Assessment: Being a sole trader/partnership/trust your tax return will only include taxable income as well as the net income (or loss) - hence, you don't need to figure out your tax liability, as the ATO does that part for you; this will be stated in your annual assessment that is sent out after the tax return has been lodged.
Company: A company will need to lodge a company tax return - made up of income and its tax liability. This is worked out in the following way:
[assessable income - allowable deductions = taxable income] x 30%(company tax rate) = tax liability
PAYG instalments: PAYG instalments get credited against the sum of income tax payable for the financial year.

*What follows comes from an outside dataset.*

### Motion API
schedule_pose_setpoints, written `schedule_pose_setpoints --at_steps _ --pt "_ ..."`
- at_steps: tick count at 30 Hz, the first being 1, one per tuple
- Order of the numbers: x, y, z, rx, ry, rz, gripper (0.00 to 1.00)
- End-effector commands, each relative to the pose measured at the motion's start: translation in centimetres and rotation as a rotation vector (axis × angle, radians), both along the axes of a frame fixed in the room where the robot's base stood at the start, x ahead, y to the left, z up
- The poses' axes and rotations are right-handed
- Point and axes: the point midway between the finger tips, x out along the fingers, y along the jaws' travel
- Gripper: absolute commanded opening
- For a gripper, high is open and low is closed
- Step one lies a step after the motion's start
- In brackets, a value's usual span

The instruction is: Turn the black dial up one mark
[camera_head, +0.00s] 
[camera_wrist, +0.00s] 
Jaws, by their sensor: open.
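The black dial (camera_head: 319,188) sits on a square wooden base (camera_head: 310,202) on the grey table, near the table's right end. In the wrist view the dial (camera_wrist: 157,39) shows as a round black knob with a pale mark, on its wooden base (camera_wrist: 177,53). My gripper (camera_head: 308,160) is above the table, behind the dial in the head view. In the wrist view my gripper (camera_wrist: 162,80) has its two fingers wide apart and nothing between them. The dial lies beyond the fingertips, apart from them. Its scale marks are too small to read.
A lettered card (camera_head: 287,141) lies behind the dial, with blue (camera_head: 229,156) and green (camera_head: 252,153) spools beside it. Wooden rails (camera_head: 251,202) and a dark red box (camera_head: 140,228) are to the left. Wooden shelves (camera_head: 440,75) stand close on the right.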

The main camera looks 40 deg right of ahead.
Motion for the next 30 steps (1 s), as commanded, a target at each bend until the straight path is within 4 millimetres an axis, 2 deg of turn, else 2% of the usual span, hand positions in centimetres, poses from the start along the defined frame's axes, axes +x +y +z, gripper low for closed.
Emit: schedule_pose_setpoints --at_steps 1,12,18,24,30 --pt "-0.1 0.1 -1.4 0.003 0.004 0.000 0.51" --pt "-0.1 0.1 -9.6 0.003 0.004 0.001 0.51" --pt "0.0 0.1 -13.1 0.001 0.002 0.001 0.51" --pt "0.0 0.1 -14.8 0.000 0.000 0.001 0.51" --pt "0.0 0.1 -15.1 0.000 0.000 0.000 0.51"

As part of a partnership or trust, there is no need to pay PAYG instalments - though in regards to your personal income from the business/trust it may be necessary.
PAYG is generally paid quarterly - the exact date being the last day of every September, December, March and June. Though some entities, such as primary producers, may be able to pay either yearly or twice yearly.
It is important not to forget that even though you are reporting PAYG instalments quarterly, you still need to include it in the income tax return.
It is possible in some circumstances to minimise the amount of tax that you are liable to pay by employing the use of tax offsets or credits. A sole trader/partnership/trust can have its tax on taxable income reduced if the ATO includes the specific credits and tax offsets that you are eligible for when calculating the tax payable. In the case of a company, you need to figure out how much tax you're liable to pay, and then consider it with the tax offsets or credits in mind.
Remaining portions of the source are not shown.